One only needs to consider the spate of identity thefts that have hit the news in recent years. Handing control of identification to the people would certainly eliminate such events and allow people to reveal information with trust.

Taking it one step further, blockchain technology is well placed to remove the possibility of vote-rigging and all of the other negatives associated with the current process. In certain countries, we have heard of voters being intimidated or worse for polling stations that have been shut down by governments in an attempt to control the outcomes in a world where true democracy has been brought into question. Intimidation would be non-existent with voters being able to cast their votes in the privacy of their home. Of course, with new technology, there are new obstacles and problems that will come but the cycle goes on and those new problems will be solved with more sophisticated solutions.

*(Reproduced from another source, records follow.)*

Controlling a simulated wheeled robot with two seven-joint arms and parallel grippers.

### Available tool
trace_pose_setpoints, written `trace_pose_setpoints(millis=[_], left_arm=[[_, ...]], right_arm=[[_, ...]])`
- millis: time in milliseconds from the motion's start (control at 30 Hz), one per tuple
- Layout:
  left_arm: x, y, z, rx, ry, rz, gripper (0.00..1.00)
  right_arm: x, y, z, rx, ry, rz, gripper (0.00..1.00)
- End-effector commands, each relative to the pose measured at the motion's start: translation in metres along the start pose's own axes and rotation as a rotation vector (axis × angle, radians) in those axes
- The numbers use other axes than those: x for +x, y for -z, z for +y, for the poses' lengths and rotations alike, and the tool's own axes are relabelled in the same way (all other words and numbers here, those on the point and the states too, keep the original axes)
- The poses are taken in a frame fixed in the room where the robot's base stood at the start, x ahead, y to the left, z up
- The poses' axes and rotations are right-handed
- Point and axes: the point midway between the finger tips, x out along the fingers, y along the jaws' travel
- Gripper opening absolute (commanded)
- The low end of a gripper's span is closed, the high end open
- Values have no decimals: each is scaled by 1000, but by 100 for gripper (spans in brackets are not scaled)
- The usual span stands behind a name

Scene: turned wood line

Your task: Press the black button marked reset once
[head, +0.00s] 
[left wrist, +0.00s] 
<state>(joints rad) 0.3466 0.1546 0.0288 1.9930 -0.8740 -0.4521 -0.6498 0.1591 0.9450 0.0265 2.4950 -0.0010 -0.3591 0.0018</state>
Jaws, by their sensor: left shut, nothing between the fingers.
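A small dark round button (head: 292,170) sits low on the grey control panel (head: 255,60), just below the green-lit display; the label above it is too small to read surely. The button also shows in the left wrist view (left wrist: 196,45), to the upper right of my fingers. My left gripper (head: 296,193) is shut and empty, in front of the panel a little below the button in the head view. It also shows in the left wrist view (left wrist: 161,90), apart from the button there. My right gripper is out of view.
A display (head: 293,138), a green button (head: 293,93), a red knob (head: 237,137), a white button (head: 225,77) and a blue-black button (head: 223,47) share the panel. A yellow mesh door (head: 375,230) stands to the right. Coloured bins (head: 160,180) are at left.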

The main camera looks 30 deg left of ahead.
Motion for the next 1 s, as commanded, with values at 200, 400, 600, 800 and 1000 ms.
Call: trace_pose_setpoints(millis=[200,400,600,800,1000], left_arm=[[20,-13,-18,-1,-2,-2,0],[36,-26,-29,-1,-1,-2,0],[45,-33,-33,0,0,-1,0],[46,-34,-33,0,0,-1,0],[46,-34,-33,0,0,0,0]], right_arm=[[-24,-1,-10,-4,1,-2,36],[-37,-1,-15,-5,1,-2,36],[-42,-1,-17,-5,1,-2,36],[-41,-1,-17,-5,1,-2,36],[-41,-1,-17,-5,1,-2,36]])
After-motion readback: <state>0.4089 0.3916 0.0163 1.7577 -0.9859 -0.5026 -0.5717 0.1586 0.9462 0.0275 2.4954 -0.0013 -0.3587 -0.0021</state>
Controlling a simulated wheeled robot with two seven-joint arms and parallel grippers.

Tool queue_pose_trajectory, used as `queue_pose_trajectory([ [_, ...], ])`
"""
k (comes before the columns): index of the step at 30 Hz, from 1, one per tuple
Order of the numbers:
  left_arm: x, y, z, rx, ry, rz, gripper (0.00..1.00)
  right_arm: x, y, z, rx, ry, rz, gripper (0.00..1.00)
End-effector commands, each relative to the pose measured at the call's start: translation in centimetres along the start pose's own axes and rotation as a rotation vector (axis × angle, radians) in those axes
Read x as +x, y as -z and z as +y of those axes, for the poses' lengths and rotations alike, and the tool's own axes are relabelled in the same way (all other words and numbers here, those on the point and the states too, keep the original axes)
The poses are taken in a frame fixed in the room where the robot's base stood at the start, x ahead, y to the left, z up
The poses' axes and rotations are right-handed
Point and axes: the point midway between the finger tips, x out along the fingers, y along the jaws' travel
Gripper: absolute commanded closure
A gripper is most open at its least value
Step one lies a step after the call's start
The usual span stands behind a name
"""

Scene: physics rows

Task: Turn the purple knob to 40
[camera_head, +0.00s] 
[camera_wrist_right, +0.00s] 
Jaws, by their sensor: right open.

How and when blockchain was first thought up and where it is at today

You can’t discuss the history of blockchain technology without first starting with a discussion about Bitcoin. Shortly after Nakamoto’s whitepaper was released, Bitcoin was offered up to the open-source community in 2009. Blockchain provided the answer to digital trust because it records important information in a public space and doesn’t allow anyone to remove it.

Even today, there are many who believe Bitcoin and blockchain are one and the same, even though they are not. Those who started to realise around 2014 that blockchain could be used for more than cryptocurrency started to invest in and explore how blockchain could alter many different kinds of operations. At its core, blockchain is an open, decentralised ledger that records transactions between two parties in a permanent way without needing third-party authentication. This creates an extremely efficient process and one people predict will dramatically reduce the cost of transactions.